By James Ibechi
Albert Einstein wrote about Mahatma Gandhi and he said: “Gandhi had demonstrated that a powerful human following could be assembled not only through the cunning game of the usual political maneuvers and trickeries, but through the cogent example of a morally superior conduct of life. In our time of utter moral decadence Gandhi was the only statesman to stand for a higher human relationship in the political sphere.”
I crave the indulgence of Nigerians to go back to the beginning of the above quote and replace the word ‘Gandhi’ with ‘Buhari’, change the verbs therein into present tense, and see how perfectly the description fits Muhammadu Buhari, the ‘true messiah’ Nigerians had longed to see his comeback. Now Nigerians have brought him back through the power of the ballot.
They have learnt, most painfully, since the renascent democracy in 1999, that democracy in itself is no guarantee of good governance.
And although institutions and structures do matter, the quality of persons managing these institutions is paramount in ensuring that democracy works for the benefit of the people in general, and not a few privileged individuals.
Democracy is an automatic car, which nevertheless requires a good driver. So, as Nigerians went to the poll on March 28 to elect the leaders who would run the affairs of the country for another four years beginning from May 29, one man many believed – and still do – that stood out among his equals is the ascetic general (nay, he said henceforth we should not call him General) Muhammadu Buhari.

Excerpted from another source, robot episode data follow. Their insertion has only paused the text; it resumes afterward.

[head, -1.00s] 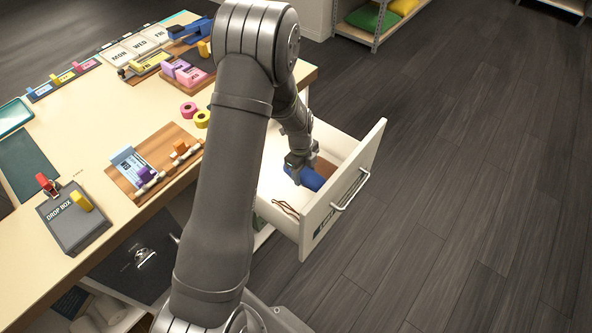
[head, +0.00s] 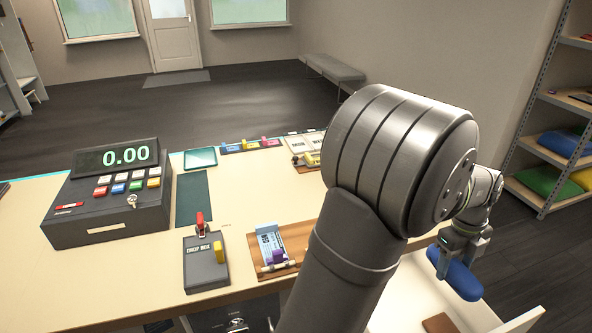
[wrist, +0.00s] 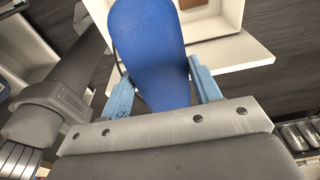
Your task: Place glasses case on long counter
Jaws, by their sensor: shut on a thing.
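The glasses case (head: 462,280) is blue and rounded. My gripper (head: 458,247) is shut on it and holds it in the air at the right of the head view, above the open drawer (head: 408,305). In the wrist view the case (wrist: 150,40) sits between the two fingers of my gripper (wrist: 160,90), sticking out past them. The long counter (head: 120,280) is cream coloured and runs across the left and middle of the head view. My arm hides part of its right side.
A cash register (head: 110,195), a drop box (head: 206,262), a wooden board with a card (head: 285,245), a dark mat (head: 193,198) and a teal tray (head: 200,158) stand on the counter. Bare counter shows at the front left. A shelf (head: 545,140) stands at far right.

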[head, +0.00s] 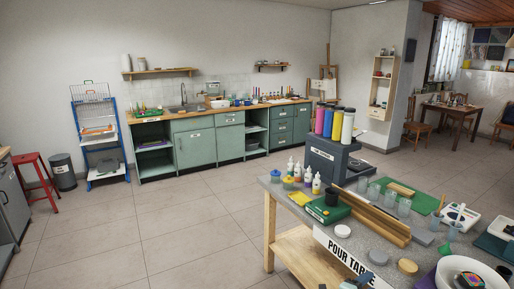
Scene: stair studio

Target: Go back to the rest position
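Neither of my grippers can be made out in the head view. A small blue-grey shape (359,281) shows at the bottom edge, in front of the pour table, and I cannot tell what it is. The pour table (262,183) stands at the lower right, with a grey top, a wooden frame and a sign reading "POUR TABLE" (343,262).
The table holds small bottles (316,184), a green box (328,209), a wooden channel (376,217), clear cups (404,207) and a white bowl (447,268). A dark cabinet (323,164) bears coloured cylinders. A red stool (35,174) stands left. The tiled floor (165,225) is open.

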There are many reasons Nigerians rooted for him for the nation’s top job. To begin with – and moreso that this piece will serve as a reminder to Buhari himself and all of us who voted him in – it is to genuinely fight against corruption that we returned him, despite all odds.
We returned Buhari because Nigeria under the regimes spanning 1999-2011, has no doubt witnessed an unprecedented boom in revenue, but there is sadly not much to show for it due to corruption and incompetence.

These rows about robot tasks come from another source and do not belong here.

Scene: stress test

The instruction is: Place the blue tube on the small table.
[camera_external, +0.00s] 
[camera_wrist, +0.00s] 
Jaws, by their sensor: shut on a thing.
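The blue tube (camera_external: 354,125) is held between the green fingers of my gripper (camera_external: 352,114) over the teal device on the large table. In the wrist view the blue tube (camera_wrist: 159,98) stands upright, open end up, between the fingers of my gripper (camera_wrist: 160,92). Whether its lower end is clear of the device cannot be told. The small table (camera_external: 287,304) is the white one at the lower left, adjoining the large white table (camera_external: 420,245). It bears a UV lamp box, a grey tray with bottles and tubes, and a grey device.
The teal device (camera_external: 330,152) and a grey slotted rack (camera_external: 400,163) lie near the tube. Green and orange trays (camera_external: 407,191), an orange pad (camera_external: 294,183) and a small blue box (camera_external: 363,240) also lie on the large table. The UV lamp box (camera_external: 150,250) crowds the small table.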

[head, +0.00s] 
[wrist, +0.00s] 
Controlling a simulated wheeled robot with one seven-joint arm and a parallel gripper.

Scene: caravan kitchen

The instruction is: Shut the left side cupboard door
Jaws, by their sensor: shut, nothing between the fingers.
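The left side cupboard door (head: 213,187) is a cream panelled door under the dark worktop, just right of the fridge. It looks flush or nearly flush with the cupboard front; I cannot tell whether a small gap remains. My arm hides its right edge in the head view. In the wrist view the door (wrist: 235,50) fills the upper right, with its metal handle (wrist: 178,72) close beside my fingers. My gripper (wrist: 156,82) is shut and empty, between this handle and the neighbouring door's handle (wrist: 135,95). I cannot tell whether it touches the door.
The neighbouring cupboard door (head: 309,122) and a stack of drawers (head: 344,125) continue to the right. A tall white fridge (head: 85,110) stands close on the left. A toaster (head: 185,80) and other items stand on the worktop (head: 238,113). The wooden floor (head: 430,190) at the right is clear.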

The current anti-corruption institutions are ineffectual largely becaus they are an orphan. They are hampered by lack of a father figure in the form of a morally upright leader who is himself above board, a leader who embodies Nigerian ideals, inspires confidence and exemplifies their aspirations for a corruption-free society.
It should be clear even to a blind man that the past regimes, from 1999, only cloaked their corrupt and greedy mien with lip service and hypocritical rhetoric against corruption.
There is a general acuity that Buhari, will not buy up Nigerian collective patrimony under the guise of privatisation; as Fulani that he is, his cattle farm, if he has any, will not suddenly start generating millions monthly; and he will not dip his hands in the public till to shamelessly patronise cronies and paramours.
Leadership is not a joking matter or a lecherous pastime; it is a sacred duty and a nation of over 170 million people ought to be led only by the very best.
Buhari, as Nigerians know him, is a person who had opportunities in the past to corruptly enrich himself, but chose instead to serve his fatherland with honesty and integrity. He cannot afford to nosedive.
Wherever he had served in the past, his footprints of infrastructural developments are unmistakable, from the refineries he built as Head of State to the infrastructural boom that was the result of his PTF years. With age no longer on his side, he cannot afford to do less now.
In comparison, past administrations since the dawn of the nation’s renascent democracy have, for instance, “spent” over N900 billion on roads alone, but read the result from the Olusegun Obasanjo’s mouth: “I am ashamed of Nigerian roads. “So the country is!
The crises in the power sector and its domino effects have brought darkness and distress into our homes and lives; stifled our large industries and hampered small and medium scale enterprises.
At the root of this problem of electric power supply is corruption and lack of political will.
What Ghana can do, Nigeria under Buhari can do even better. The man has sincerity and will power in abundance.
Today, people look back at Buhari’s stewardship with wistful nostalgia; they are wiser today. They did not sell their votes for a miserable price.
And after 50 years of independence, Nigeria’s basic infrastructures are in a state of disrepair. Nigerians cannot afford to continue like that. Recently, armed robbers waylaid my fellow travelers and me on one of our highways. As soon as our vehicle was forced to an ominous halt, what one of the bandits shouted out was quite instructive: “Come down and give us what you have before Buhari comes and terminate our job.” This is not a tall order or a baseless expectation.
Leadership is inspiration, the ability to inspire confidence and move masses of the people in the right direction.
Buhari must bring about a comprehensive and sophisticated solution to the crises of insecurity in our land. So, Nigerians need a clean break from the recent past regimes’ disaster.
It is in view of the foregoing that JAMES IBECHI threw in his hat in support of Nigerian masses’ clamour for Buhari’s return to power against the incumbent Jonathan’s ambition for continuation in office. Anything less from Buhari, I will return to the trench and hurl brickbats like never before at Buhari and APC government.